Task prompt:
Write out every line exactly, from the start of the records below to the line with "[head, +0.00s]", and stop there. Don't write out the pictures.

Provided records:
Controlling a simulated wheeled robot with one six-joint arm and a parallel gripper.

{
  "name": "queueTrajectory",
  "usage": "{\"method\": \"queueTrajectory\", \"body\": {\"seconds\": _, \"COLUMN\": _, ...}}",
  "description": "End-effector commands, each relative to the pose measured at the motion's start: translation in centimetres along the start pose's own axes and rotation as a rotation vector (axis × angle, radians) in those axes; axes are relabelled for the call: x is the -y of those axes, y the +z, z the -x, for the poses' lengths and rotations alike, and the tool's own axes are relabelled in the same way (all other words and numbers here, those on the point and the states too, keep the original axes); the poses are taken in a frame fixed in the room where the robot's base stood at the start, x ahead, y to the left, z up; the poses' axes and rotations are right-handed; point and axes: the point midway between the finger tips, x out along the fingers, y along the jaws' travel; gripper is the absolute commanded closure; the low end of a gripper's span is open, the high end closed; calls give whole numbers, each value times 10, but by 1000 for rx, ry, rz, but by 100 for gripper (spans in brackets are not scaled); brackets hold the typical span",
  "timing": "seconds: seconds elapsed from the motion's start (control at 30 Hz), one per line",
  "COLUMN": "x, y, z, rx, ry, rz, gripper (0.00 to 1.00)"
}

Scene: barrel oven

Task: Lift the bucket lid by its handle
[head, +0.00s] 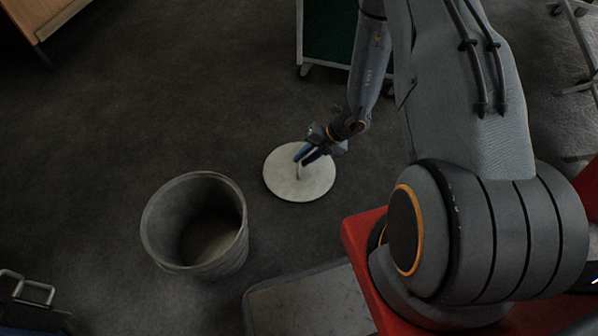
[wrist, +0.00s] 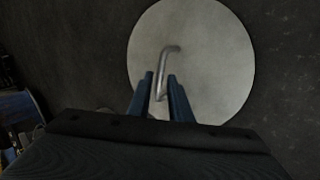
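The bucket lid (head: 282,184) is a pale round disc that appears to lie flat on the dark floor, right of the bucket. It also shows in the wrist view (wrist: 222,50). Its handle is a thin bent metal bar, seen in the head view (head: 298,173) and the wrist view (wrist: 170,49). My gripper (head: 304,155) is above the lid at the handle. In the wrist view its two blue fingers (wrist: 160,76) stand on either side of the handle's lower part, with small gaps visible. The bucket (head: 160,235) is grey, upright, open at the top and looks empty.
A grey flat-topped thing (head: 310,303) stands at the bottom, near the bucket. A green panel with a pale frame (head: 328,32) stands behind the lid. A wooden piece of furniture (head: 45,20) is at top left. The floor around the lid is clear.

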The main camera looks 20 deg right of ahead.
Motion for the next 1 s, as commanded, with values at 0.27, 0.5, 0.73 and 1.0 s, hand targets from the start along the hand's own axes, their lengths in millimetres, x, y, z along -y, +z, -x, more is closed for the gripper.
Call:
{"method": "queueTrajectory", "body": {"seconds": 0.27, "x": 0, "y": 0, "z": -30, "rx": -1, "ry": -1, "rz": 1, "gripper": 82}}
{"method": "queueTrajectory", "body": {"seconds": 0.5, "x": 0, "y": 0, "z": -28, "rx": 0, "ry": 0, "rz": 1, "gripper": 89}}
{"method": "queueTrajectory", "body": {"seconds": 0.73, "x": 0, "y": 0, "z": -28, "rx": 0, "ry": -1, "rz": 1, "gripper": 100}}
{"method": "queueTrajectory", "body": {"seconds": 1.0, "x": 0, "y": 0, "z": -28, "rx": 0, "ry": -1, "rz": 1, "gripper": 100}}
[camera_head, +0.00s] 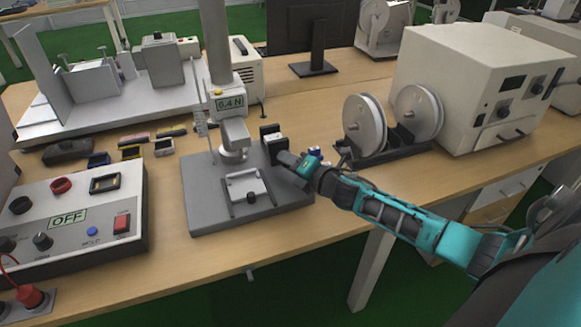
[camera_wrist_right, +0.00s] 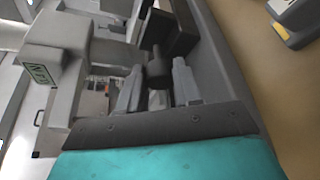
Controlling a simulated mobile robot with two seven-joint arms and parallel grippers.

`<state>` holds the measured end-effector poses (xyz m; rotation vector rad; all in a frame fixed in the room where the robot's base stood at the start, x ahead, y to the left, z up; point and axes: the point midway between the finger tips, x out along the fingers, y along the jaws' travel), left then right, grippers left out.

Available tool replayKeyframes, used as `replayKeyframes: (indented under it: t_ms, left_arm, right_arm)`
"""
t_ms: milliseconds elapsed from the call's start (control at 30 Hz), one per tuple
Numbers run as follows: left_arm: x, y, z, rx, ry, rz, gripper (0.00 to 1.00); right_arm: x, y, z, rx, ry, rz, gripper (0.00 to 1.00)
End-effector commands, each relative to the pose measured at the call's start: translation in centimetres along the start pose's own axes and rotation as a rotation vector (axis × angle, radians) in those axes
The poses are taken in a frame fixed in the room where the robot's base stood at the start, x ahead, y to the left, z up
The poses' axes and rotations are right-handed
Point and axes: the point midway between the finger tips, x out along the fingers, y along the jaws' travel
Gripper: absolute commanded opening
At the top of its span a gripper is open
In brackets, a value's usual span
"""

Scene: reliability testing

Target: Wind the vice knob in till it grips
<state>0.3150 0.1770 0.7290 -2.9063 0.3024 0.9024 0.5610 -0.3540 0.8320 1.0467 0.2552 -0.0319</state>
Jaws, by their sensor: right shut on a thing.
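The test stand's grey base plate (camera_head: 205,210) carries a vice with a black upright block (camera_head: 270,137), which also shows in the wrist view (camera_wrist_right: 168,38). The dark round vice knob (camera_wrist_right: 157,68) sticks out of the block toward my right gripper. My right gripper (camera_head: 290,160) reaches in from the right at the plate's right edge. In the wrist view its two grey fingers (camera_wrist_right: 157,85) stand on either side of the knob, shut on it. In the head view the gripper largely hides the knob. The left gripper is not in view.
The stand's column carries a display (camera_head: 230,103) reading 0.4 N above a pale platform (camera_head: 247,188). A control box (camera_head: 80,222) showing OFF stands at left. Two white reels (camera_head: 366,124) and a large cream machine (camera_head: 460,80) stand at right. Small parts lie left of the stand.

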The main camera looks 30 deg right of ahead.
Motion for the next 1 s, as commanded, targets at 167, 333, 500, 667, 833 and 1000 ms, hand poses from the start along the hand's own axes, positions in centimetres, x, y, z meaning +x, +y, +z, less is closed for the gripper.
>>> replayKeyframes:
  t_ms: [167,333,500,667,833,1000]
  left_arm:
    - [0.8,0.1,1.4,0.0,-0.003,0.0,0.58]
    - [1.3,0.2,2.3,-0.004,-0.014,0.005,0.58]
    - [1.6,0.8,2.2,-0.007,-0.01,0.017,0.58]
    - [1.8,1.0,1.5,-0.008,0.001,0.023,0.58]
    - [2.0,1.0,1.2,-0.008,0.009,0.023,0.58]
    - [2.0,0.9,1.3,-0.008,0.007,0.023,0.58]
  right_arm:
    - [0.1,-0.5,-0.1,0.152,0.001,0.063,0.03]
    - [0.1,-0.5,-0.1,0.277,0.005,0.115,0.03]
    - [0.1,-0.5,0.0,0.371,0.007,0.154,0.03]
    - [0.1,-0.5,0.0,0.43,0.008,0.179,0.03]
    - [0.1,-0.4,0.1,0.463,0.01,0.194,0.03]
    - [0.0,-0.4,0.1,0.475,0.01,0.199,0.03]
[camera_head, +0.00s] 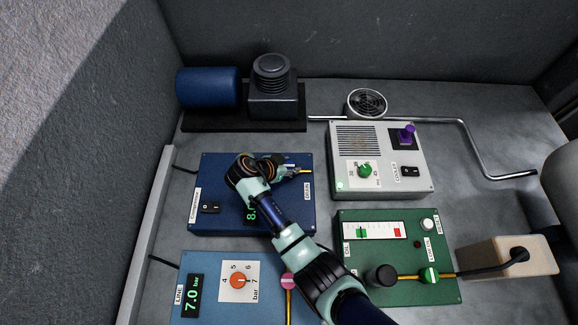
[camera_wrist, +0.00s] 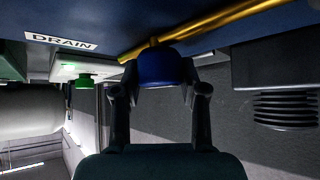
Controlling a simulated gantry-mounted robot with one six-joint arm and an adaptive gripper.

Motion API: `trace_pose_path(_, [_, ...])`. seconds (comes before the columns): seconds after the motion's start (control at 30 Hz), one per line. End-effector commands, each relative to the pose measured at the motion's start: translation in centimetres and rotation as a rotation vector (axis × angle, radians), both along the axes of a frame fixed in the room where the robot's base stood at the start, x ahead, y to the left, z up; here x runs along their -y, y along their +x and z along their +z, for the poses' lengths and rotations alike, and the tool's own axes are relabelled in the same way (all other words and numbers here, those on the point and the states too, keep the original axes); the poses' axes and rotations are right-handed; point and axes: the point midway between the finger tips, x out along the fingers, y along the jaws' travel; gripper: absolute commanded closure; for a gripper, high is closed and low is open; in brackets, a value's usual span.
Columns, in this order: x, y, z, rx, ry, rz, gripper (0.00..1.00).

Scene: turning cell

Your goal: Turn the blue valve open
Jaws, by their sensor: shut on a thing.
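The blue valve (camera_wrist: 160,68) shows in the wrist view as a rounded knob on a yellow pipe (camera_wrist: 205,28), beside a DRAIN label (camera_wrist: 60,41). My gripper (camera_wrist: 160,90) has one finger on each side of the valve and is shut on it. In the head view my gripper (camera_head: 293,172) is at the right side of the dark blue panel (camera_head: 228,171), by the DRAIN label (camera_head: 307,186). The valve cannot be made out there, and my arm covers part of the panel. How far the valve is turned cannot be told.
Right of the blue panel stands a grey cooler box (camera_head: 417,184) with a green knob and a purple part. A green panel (camera_head: 400,290) and a lighter blue panel (camera_head: 212,308) lie nearer. A blue motor (camera_head: 207,87) and dark compressor (camera_head: 272,85) stand behind.

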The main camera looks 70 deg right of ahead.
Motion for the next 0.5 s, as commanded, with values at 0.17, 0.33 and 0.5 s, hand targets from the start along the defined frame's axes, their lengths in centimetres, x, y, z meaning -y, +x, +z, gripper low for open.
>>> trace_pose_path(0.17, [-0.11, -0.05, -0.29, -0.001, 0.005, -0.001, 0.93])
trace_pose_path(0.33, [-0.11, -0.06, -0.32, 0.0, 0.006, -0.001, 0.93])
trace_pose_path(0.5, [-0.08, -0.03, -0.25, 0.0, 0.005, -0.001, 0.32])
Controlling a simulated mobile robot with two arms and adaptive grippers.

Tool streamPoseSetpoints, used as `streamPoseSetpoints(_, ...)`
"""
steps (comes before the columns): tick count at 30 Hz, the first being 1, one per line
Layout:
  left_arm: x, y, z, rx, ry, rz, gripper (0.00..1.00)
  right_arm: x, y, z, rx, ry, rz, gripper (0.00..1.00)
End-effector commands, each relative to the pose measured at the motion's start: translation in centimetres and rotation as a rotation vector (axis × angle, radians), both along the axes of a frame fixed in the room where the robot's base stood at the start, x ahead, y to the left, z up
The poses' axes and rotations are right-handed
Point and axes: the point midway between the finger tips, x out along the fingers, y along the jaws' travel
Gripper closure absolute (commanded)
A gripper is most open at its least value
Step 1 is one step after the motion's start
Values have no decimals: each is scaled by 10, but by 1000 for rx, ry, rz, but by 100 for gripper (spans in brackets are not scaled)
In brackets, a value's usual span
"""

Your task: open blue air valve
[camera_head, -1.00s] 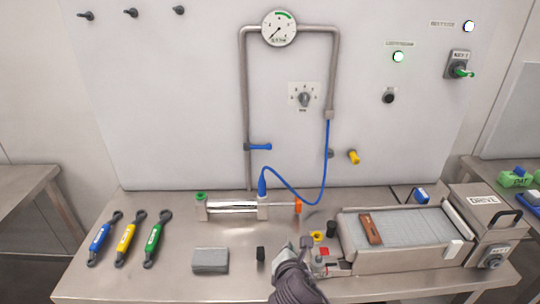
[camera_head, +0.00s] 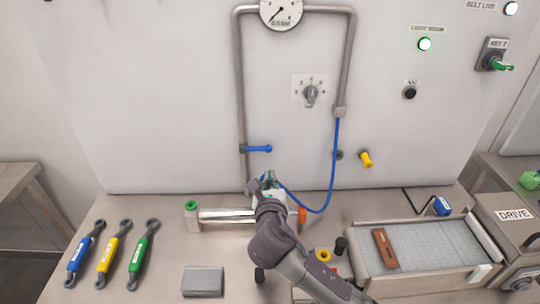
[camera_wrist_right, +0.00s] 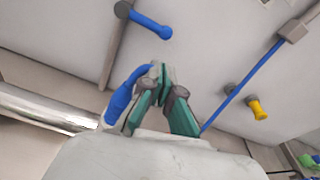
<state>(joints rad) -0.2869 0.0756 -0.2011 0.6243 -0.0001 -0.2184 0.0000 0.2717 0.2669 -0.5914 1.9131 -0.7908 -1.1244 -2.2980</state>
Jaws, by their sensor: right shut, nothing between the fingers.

Final result:
Controlling a simulated wheeled robot with one six-joint arm and a parallel gripper.

{
  "name": "queueTrajectory",
  "usage": "{\"method\": \"queueTrajectory\", \"body\": {\"seconds\": _, \"COLUMN\": _, ...}}",
  "description": "End-effector commands, each relative to the pose measured at the motion's start: translation in centimetres along the start pose's own axes and rotation as a rotation vector (axis × angle, radians) in those axes; axes are relabelled for the call: x is the -y of those axes, y the +z, z the -x, for the poses' lengths and rotations alike, and the tool's own axes are relabelled in the same way (all other words and numbers here, those on the point and the states too, keep the original axes); the poses are taken in a frame fixed in the room where the robot's base stood at the start, x ahead, y to the left, z up; the poses' axes and rotations are right-handed; point and axes: the point midway between the finger tips, x out along the fingers, y along the jaws' travel; gripper is the absolute commanded closure; the low end of a gripper's span is open, the high end closed; calls give whole numbers, each value times 10, but by 1000 for rx, ry, rz, but by 100 for gripper (spans in brackets are not scaled); brackets hold the typical span",
  "timing": "seconds: seconds elapsed from the motion's start (control at 30 Hz), one per line",
  "COLUMN": "x, y, z, rx, ry, rz, gripper (0.00 to 1.00)"
}

Scene: barrel oven

Task: Lift the bucket lid by its handle
[head, +0.00s] 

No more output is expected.